"You've missed the point completely, Julia: There were no tigers." - T.S. Eliot, 'The Cocktail Party'
Created: 4th October 1999
Last Modified: 4th December 1999
This page will explain what the LD instruction does and what it is used for. It will also discuss pointers.
LD is short for load, and that is what the LD instruction does - it loads values from
registers into memory, from memory into registers and from registers to other
registers. It has the general form ld [from],[to]. For
example:
Sample_LD_Commands: ld a,12 ; load a register with value 10 ld b,a ; load b register with value of a register ld c,$2c ; load c register with value $2c ld de,$fc00 ; load de with $fc00 ld hl,($fc00) ; load hl with value at memory location $Fc00 ld ($fc01),hl ; load memory location $fc01 with value of hl ld hl,$1234 ; load hl register with value $1234 ld a,0 ; load a register with value 0 ld (hl),a ; load memory location pointed to by hl with value of a
You may have noticed that ld a,$12 and ld a,($12) appear
to do different things. They do - the first loads
the a register with the value $12 and the second loads the a register
with the value at memory location $12.
Similarly, you can do ld a,(hl) (this only works for some
registers). This loads the a register with the value stored in the memory
location pointed to by hl.
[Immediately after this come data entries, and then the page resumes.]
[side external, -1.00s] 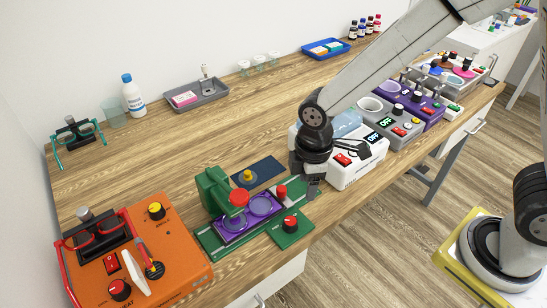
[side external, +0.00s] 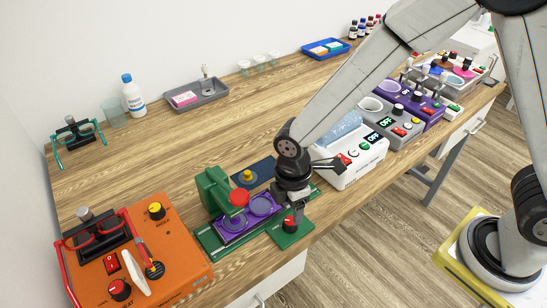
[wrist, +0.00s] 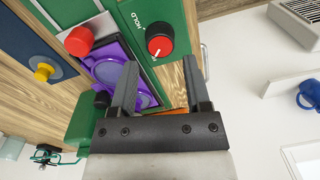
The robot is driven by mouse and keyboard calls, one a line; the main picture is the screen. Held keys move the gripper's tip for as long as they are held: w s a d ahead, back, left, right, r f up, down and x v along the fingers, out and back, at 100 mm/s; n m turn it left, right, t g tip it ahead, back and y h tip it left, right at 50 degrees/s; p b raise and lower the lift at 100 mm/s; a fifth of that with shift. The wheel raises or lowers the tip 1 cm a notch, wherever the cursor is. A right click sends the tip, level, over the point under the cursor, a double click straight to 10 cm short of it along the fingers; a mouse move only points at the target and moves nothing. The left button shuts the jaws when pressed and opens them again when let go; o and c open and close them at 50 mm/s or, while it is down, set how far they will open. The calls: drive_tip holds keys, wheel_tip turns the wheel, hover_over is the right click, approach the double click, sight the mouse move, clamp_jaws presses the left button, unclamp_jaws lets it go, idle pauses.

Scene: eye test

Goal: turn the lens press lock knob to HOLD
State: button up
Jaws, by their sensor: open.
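The lens press (side external: 213,187) is a green press with a purple lens tray (side external: 232,224). Its lock knob (side external: 290,223), red-topped with a black skirt, sits on a green plate at the front right of the press. In the wrist view the knob (wrist: 159,39) has the word HOLD printed to its upper left and another, partly readable label at its lower edge. Its white mark seems to point down-left, away from HOLD. My gripper (side external: 293,206) is open and empty, pointing down just above the knob. In the wrist view its fingertips (wrist: 159,66) are apart, with the knob beyond them.
A red knob (wrist: 78,40) and the purple tray (wrist: 115,70) lie close left of my fingers in the wrist view. A yellow knob (side external: 248,176) stands on a dark blue plate behind. An orange heater box (side external: 170,240) is left, a white box (side external: 350,160) right.

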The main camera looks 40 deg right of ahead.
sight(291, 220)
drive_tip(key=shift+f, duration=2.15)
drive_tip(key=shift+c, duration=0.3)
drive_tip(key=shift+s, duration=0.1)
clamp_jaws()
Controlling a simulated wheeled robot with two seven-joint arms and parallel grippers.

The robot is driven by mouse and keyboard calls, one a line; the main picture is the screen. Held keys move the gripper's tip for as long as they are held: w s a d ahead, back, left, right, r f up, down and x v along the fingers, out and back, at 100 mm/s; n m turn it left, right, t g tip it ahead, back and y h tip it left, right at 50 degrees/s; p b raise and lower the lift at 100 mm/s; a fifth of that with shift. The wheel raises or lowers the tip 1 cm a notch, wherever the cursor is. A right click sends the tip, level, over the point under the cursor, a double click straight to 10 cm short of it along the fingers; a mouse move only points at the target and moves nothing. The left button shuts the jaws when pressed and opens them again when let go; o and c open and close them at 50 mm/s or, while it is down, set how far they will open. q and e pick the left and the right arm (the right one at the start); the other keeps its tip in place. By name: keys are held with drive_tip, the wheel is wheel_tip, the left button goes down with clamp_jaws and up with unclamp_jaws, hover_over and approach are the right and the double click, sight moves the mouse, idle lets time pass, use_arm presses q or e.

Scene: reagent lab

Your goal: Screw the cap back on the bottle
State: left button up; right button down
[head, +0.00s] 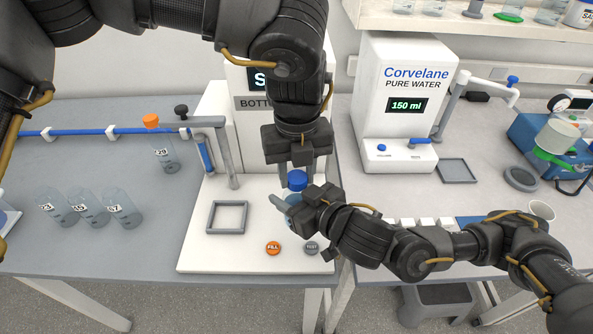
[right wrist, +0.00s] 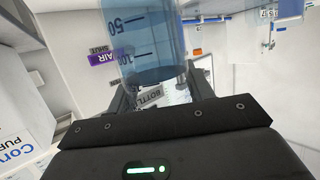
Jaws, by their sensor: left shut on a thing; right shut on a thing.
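The blue cap (head: 297,179) is between the fingers of my left gripper (head: 298,175), which reaches down from above and is shut on it. The clear bluish bottle (head: 291,199) is directly below the cap, mostly hidden by my right gripper (head: 293,207). My right gripper is shut on the bottle from the side. The bottle, marked with a scale, also shows in the right wrist view (right wrist: 152,45) between the fingers. I cannot tell whether the cap touches the bottle neck or how far it is threaded.
The white bottle station has a grey square frame (head: 227,217), an orange FILL button (head: 273,248) and a grey TEST button (head: 311,248). Its grey spout (head: 222,150) stands left of my grippers. A water dispenser (head: 405,110) stands right.

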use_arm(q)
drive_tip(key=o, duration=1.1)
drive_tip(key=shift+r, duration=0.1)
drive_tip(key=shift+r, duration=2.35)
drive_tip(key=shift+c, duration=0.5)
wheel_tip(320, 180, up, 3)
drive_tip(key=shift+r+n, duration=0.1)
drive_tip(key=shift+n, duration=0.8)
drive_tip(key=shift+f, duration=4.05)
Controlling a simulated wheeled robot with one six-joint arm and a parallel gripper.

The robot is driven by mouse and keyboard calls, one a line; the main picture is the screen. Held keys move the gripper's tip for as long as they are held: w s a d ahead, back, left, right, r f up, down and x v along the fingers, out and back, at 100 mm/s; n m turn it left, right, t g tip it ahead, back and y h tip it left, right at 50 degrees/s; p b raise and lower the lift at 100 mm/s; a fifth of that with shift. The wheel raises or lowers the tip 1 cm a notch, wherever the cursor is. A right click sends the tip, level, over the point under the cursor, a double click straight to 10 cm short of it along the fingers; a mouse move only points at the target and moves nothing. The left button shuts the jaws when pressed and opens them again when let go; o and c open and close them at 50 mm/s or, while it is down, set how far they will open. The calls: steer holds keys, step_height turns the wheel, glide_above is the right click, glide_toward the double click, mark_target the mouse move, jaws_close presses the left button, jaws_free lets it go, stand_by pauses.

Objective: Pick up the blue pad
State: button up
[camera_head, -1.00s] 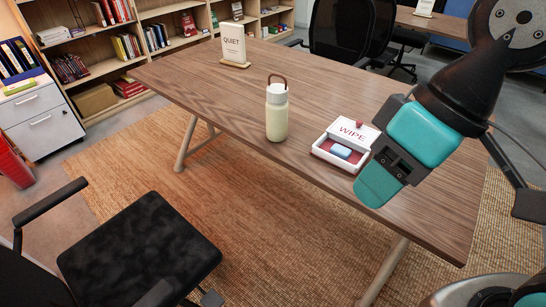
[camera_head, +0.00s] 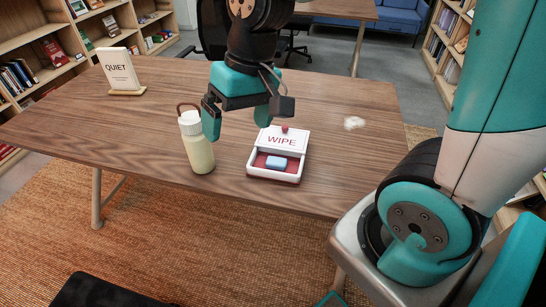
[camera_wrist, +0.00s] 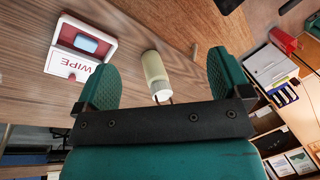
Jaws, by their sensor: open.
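The blue pad (camera_head: 276,162) lies in the red-lined open front part of a white box (camera_head: 250,173) marked WIPE, on the wooden table. The pad also shows at the upper left of the wrist view (camera_wrist: 86,44), in the same box (camera_wrist: 68,66). My gripper (camera_head: 237,119) is open and empty, above the table, left of the box and near the bottle in the head view. In the wrist view its two teal fingers (camera_wrist: 164,78) are wide apart, and the pad lies left of them.
A pale bottle (camera_head: 199,152) with a brown loop handle stands on the table left of the box; it appears between my fingers in the wrist view (camera_wrist: 155,72). A QUIET sign (camera_head: 119,70) stands at the back left.

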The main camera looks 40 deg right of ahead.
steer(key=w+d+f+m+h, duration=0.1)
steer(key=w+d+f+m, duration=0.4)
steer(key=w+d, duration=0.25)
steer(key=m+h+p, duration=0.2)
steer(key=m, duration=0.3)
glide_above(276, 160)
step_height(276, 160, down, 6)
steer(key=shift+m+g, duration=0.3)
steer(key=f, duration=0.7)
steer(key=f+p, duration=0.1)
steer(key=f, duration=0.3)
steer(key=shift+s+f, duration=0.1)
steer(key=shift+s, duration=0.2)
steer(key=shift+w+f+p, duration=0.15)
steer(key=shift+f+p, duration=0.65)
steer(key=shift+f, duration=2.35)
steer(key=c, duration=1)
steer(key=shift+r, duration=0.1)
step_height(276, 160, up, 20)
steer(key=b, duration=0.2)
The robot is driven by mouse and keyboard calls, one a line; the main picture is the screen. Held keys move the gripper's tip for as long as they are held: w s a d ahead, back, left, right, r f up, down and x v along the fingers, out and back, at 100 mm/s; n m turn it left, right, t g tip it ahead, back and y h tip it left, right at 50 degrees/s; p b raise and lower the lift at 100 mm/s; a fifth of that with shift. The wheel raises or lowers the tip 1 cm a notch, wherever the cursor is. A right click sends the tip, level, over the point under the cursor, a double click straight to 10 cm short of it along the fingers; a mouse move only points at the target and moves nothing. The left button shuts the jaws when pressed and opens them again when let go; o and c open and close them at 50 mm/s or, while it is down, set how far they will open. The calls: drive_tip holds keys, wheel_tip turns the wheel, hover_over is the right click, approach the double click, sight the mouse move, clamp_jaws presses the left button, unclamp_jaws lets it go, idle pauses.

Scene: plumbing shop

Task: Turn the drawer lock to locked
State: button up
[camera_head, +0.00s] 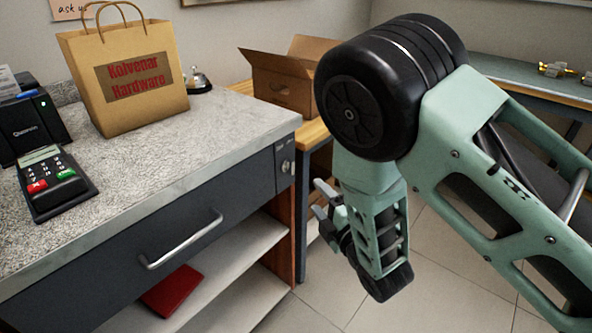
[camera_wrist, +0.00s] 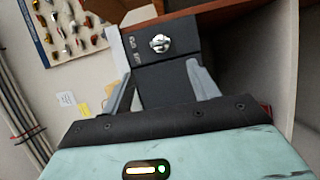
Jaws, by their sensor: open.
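The drawer lock (camera_head: 286,166) is a small silver fitting on a dark panel at the right end of the counter front, beside the drawer (camera_head: 110,258). In the wrist view the lock (camera_wrist: 160,43) is a round metal piece with a raised turning part, on a dark plate with small white markings to its left. My gripper (camera_head: 317,199) is to the right of the lock and below it in the head view, apart from it. In the wrist view my gripper (camera_wrist: 160,72) is open and empty, its two fingers framing the dark panel below the lock.
The drawer has a silver bar handle (camera_head: 182,243) and appears closed. Open shelves with a red item (camera_head: 171,291) lie below. On the counter (camera_head: 220,125) stand a paper bag (camera_head: 125,75), a card terminal (camera_head: 52,183) and a bell (camera_head: 197,80). A cardboard box (camera_head: 280,82) stands behind.

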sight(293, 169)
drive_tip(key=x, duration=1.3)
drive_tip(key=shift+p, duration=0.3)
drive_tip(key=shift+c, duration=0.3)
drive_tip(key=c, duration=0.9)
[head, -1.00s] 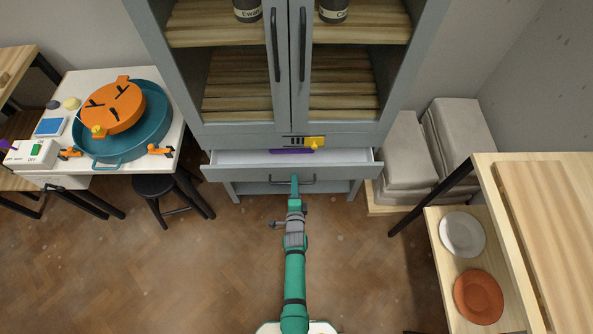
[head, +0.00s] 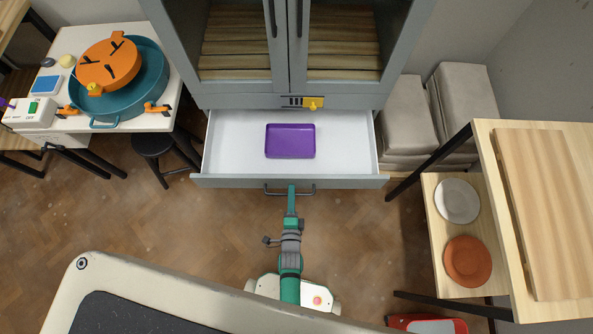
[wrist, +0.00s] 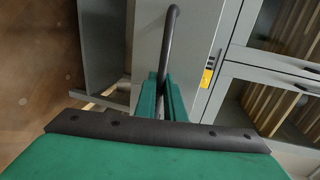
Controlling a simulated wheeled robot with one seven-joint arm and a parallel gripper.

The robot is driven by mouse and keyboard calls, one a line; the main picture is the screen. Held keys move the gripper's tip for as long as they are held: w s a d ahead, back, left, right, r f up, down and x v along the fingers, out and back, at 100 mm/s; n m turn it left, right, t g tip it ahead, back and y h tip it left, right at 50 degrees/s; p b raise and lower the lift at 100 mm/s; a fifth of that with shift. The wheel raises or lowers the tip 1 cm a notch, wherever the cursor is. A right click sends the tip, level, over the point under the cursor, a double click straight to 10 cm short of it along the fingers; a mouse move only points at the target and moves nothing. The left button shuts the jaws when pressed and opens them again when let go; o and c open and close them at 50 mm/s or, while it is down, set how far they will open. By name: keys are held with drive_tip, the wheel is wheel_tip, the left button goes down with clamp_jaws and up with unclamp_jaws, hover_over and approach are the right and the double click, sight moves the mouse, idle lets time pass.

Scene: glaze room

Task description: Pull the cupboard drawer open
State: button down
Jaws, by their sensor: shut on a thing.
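The grey cupboard (head: 290,100) stands at the back, with glass doors above a drawer. The drawer (head: 235,150) is pulled well out, and its white inside shows. A purple tray (head: 290,141) lies in it, near the middle. My gripper (head: 291,190) is at the dark bar handle (head: 273,191) on the drawer front. In the wrist view the green fingers (wrist: 162,98) are shut around the handle (wrist: 168,45). The fingertips are small in the head view.
A white table (head: 140,119) with a teal basin (head: 150,85) and a black stool (head: 153,146) stand at left. At right are stacked grey sacks (head: 465,95) and a wooden table (head: 545,210) with plates on its lower shelf. Open floor lies before the drawer.

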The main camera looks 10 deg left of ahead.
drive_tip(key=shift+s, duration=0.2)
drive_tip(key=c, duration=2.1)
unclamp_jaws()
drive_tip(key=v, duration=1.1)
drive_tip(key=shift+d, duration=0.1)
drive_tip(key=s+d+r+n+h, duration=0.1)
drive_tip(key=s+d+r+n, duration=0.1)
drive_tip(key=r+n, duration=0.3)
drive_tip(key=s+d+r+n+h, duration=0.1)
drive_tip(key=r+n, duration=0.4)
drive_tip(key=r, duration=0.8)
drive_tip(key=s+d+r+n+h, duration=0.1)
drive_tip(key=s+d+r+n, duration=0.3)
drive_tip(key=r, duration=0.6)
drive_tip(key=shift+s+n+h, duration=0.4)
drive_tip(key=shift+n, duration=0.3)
So, if hl was $d748 then the a register would get
the value stored in memory location $d748, but if hl was $fc00 then the a register
would get the value stored in memory location $fc00.
Note that the value of the source for the LD instruction remains unchanged, for example:
Start_Of_Code_Sample: ld a,5 ; a = 5 ld b,a ; b = a, so b = 5. Register a remains unchanged (= 5).
Also, in ld (hl),a and similar the value of hl remains unchanged, but the value at memory location hl does change.